Boeing’s comeback: post-737 MAX crisis

Boeing has a large impact on the Liberty community. A third of its students are close to people who work for the massive aerospace company. The recent halting of the 737 MAX production line in Renton has impacted many Liberty families. What is the current status of Boeing, and how does this impact our community?

Due to time limitations in design, the 737 MAX was laden with issues, which was brought to light with the crashes of Lion Air Flight 610 and Ethiopian Airlines Flight 302, killing all 346 people aboard both planes. Since these crashes, the 737 MAX has been grounded, and a multitude of complex issues have been found in the aircraft. Boeing halted production of these aircraft until further notice, sending ripples across our community.
Pushing for new technologies, Boeing is seen by many as a company pushing the boundaries of aviation instead of maintaining the status quo. It’s what Boeing was founded on, building incredible aircraft for the engineering feat first, and for profit second.
With this success came change, however; many airplane experts believe that the company’s priorities began to shift towards one of pushing profit margins over better engineering. When Boeing acquired McDonnell Douglas in 1996, the company’s management quickly changed towards pushing profit margins because of the influence of executives from McDonnell Douglas, who were put in place because they lowered profit margins.
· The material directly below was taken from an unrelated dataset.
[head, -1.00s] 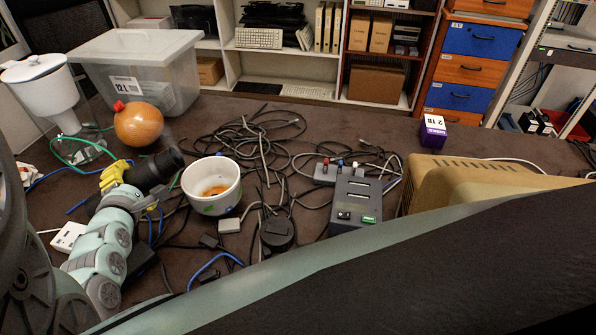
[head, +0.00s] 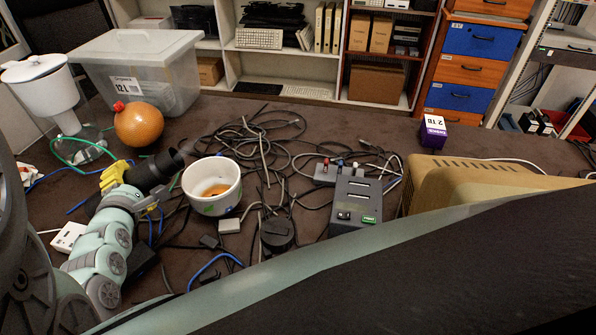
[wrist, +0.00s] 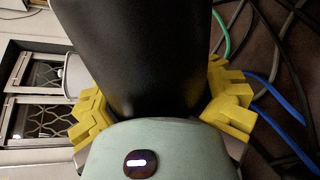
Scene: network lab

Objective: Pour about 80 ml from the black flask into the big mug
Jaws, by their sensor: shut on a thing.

Many say that because of this culture placed by ex-McDonnell Douglas executives, Boeing decided to make the move to increase competition with Airbus when Airbus announced the creation of a brand new, more efficient model of their A320 (called the A320 NEO, which fits very similar markets to the 737 MAX). Boeing decided to make large structural changes to their 737 model, which many have determined as the cause of the 737 MAX’s avionics and other technical problems.
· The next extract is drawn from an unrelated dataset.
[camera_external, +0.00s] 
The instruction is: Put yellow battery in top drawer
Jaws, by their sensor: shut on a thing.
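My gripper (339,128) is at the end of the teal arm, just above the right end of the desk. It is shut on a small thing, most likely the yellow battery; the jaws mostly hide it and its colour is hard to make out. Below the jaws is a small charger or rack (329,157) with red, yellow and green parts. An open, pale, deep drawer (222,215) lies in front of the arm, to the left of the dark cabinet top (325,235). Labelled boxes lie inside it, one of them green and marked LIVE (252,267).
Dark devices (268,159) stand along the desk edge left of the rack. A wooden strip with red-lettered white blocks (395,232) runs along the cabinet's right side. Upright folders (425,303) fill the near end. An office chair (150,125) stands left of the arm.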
Despite this analysis, Boeing Test & Evaluation Director for Flight Test in Puget Sound Jeanette Croppi countered that, in her experience, Boeing’s culture is one of opportunity
“What I have seen and felt is a strong commitment to safety, quality products for our customers and personal integrity. That culture is strong, but there are always opportunities to learn, grow and develop; being transparent in our learning and successes is integral to growing our culture.”
Croppi believes that profits are factors in any business, and must be taken into consideration in order to keep a company afloat. She did not mention a change in culture, as many have ascribed to be the cause of Boeing’s problems, but did bring up how the company strives to be efficient while producing aircraft of the finest quality.
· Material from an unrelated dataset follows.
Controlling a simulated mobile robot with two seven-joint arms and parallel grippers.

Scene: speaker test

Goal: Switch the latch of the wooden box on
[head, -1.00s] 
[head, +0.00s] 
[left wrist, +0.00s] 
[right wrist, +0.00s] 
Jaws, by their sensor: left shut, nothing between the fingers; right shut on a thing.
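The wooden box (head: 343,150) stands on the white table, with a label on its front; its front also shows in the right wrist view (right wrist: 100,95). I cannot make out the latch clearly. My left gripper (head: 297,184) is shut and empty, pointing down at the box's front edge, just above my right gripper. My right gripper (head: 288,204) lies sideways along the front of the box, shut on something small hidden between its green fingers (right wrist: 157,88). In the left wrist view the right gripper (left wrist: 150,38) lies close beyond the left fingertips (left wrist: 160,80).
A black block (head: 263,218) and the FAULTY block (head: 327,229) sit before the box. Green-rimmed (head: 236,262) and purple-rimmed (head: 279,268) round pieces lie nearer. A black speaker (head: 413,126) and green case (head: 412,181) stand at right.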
“During this suspension we are utilizing teammates’ expertise for other aircraft programs around Puget Sound and taking the opportunity to improve our production systems – focusing on improving safety and quality.”
Boeing Vice President of Marketing Randy Tinseth agrees.
“Our primary focus is to safely return the 737 MAX to service. To do this, we have developed updates to the airplane software and training requirements,” Tinseth said. “We have brought the very best of Boeing to this effort, dedicating all resources to ensure that the improvements to the 737 MAX are comprehensive and thoroughly tested. This effort includes more than 200,000 test hours.”
Once Boeing finds a fix to the 737 MAX’s problems, Boeing and the Federal Aviation Administration (FAA) will work to outline a schedule for bringing the plane back into service. This will likely include training hours for 737 MAX pilots, keeping the planes on the ground for even longer. Experts suggest that the planes may be back in the air, flown by airlines, in late 2020 because of these setbacks.
As for the future, Tinseth also talks of a new program Boeing is bringing to its employees, the Product & Services Safety Organization.
“The organization will review all aspects of product safety, including investigating cases of undue pressure and anonymous product and service safety concerns raised by employees.”
Boeing hopes to resolve the problems of the 737 MAX quickly and safely, and with its core cultural values of safety, quality, and integrity, the company is hoping to recover quickly and build great aerospace technologies for the future.
“I think Boeing and the aviation industry have a bright future,” Tinseth concluded. “Boeing has a great legacy going back for more than 100 years and I’m confident with the right people, the right values, and the right products, we can see another 100 years of excellence and quality.”